“My dad thinks I paid for all this with catering jobs.
Never underestimate the power of denial”.
(Ricky Fitts en American Beauty)
Lo más aterrador de la negación es no saber qué es lo que se está negando. Qué recuerdo se borró y por qué. Qué hay delante de nuestras narices que no vemos y por qué no lo vemos. El problema no es que la visibilidad sea corta, se puede vivir con eso, creo. Se puede vivir –y se vive– mirando sólo lo que se quiere o se puede ver, bajo el lente que se elija, con la deformación que convenga y las prerrogativas que a uno le satisfagan. El problema es no tener ni idea de qué es lo que ese radio de visibilidad está ocultando. Todo está aquí, cercándonos, pero sólo advertimos la bruma que nos tapa la visión. Suponemos nuestro entorno y asumimos como propios recuerdos autoimpuestos, revisitados en disuasivas fotografías. ¿Qué garantías tenemos de que lo que vemos realmente está? ¿De que no recreamos todo a partir de las formas fantasmales de la niebla, de que no implantamos situaciones y personajes imaginarios así como uno ve caras en las manchas de las baldosas del baño? No hay que subestimar el poder de la negación. Podemos estar negando todo lo que sucede alrededor y vivir en una barquita roja en medio del Mar de los Sargazos creyendo que somos dueños del barco y del océano. Pero puede venir un golpe de viento, liberar un metro más la visibilidad y develar bruscamente el monstruo, el abismo, la isla. Puede venir un golpe de viento y mostrarnos por unos segundos el horror de la negación: la negación expuesta. Plantada ante nosotros reivindicando su odiosa existencia, como si uno de esos topos subterráneos sin pelos emergiera a la superficie para burlarse de nuestra conmocionada sorpresa: “Cómo, ¿no sabías que yo estaba aquí?”

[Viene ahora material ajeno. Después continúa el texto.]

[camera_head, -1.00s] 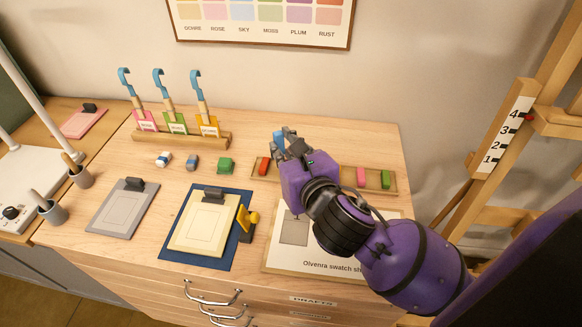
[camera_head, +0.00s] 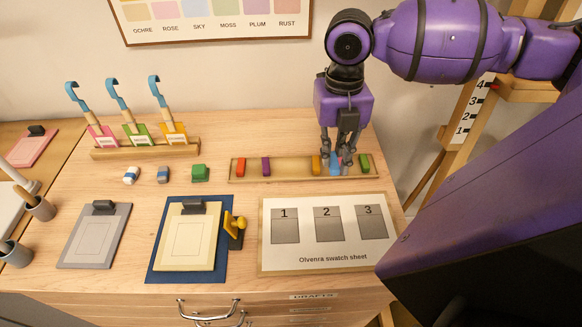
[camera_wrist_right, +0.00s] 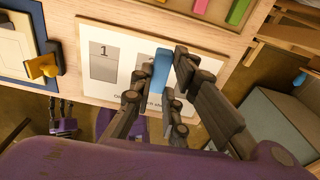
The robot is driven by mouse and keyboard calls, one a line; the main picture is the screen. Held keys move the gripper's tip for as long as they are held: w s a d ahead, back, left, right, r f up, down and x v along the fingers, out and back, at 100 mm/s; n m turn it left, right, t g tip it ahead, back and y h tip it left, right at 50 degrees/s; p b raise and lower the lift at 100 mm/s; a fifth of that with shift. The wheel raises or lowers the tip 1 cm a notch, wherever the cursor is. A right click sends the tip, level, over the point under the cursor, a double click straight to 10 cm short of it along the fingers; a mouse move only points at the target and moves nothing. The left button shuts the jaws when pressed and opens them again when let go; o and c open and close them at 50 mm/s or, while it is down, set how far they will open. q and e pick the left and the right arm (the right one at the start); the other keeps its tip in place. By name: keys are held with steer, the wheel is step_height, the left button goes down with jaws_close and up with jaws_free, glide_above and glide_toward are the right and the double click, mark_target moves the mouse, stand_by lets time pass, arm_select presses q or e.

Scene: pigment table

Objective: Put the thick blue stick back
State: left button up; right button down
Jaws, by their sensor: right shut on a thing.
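The blue stick (camera_head: 334,163) is between the fingertips of my right gripper (camera_head: 337,160), which is shut on it. In the head view it shows against the right part of the wooden tray (camera_head: 290,168); its exact height above the tray cannot be told. In the right wrist view the blue stick (camera_wrist_right: 160,70) stands out between the fingers (camera_wrist_right: 158,75), in front of the swatch sheet. The tray holds a red stick (camera_head: 241,166), a purple stick (camera_head: 266,166), an orange stick (camera_head: 316,164) and a green stick (camera_head: 365,163). A pink stick (camera_wrist_right: 201,6) shows in the wrist view.
The swatch sheet (camera_head: 290,255) lies in front of the tray. A yellow stamp (camera_head: 236,226), a clipboard on a blue mat (camera_head: 188,278) and a grey clipboard (camera_head: 94,235) lie left. Behind stand a tool rack (camera_head: 145,150) and small blocks, including a green one (camera_head: 200,173).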

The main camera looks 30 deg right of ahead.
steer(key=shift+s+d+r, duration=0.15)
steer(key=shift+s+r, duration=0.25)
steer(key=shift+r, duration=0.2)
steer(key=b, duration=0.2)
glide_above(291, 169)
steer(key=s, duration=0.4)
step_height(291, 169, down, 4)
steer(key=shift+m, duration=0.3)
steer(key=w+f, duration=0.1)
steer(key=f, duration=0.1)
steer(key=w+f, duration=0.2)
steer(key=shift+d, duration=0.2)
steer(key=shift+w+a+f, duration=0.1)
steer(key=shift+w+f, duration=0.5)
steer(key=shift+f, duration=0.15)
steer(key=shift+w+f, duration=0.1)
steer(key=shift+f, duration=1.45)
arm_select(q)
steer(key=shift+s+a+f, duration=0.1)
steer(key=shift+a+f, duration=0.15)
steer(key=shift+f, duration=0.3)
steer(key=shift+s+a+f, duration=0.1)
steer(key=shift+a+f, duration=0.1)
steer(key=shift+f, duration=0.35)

Cuando era pequeña, mis hermanos y yo jugábamos mucho con los ladrones, unos cangrejos de arena que habitan algunas playas caribeñas. También se conocen como ermitaños. No tienen caparazón propio, como las tortugas, sino que viven en conchas de caracoles muertos. A medida que crecen, se mudan velozmente a otro caracol más grande o se lo roban a otro cangrejo tras una lucha feroz. Sus cuerpos son blandos como mejillones, retorcidos y maleables para encajar en el molusco que adoptan; pero tienen patas sólidas, resecas y temibles como para pelear hasta la muerte contra cualquier amenaza a su hogar y al cuerpecito ridículo que ahí se esconde. Por eso no salen fácilmente. Una vez que hallaron su casa la defienden con todo el furor de sus pinzas y patitas puntiagudas. Nosotros les prendíamos fuego y nos reíamos como locos cuando los veíamos escapar: se deshacían de la carcasa y corrían desnudos por la arena a buscar algún otro molusco con sus frenéticas patas de cangrejo fanfarrón arrastrando una existencia lábil, gomosa, pálida, que nunca había visto el sol. Era repugnante. Yo gritaba con el grito agudo de una nena asqueada y exaltada.
Así mismo, como el cuerpo de un cangrejo ladrón expuesto por el fuego de niños crueles, es una negación súbitamente revelada.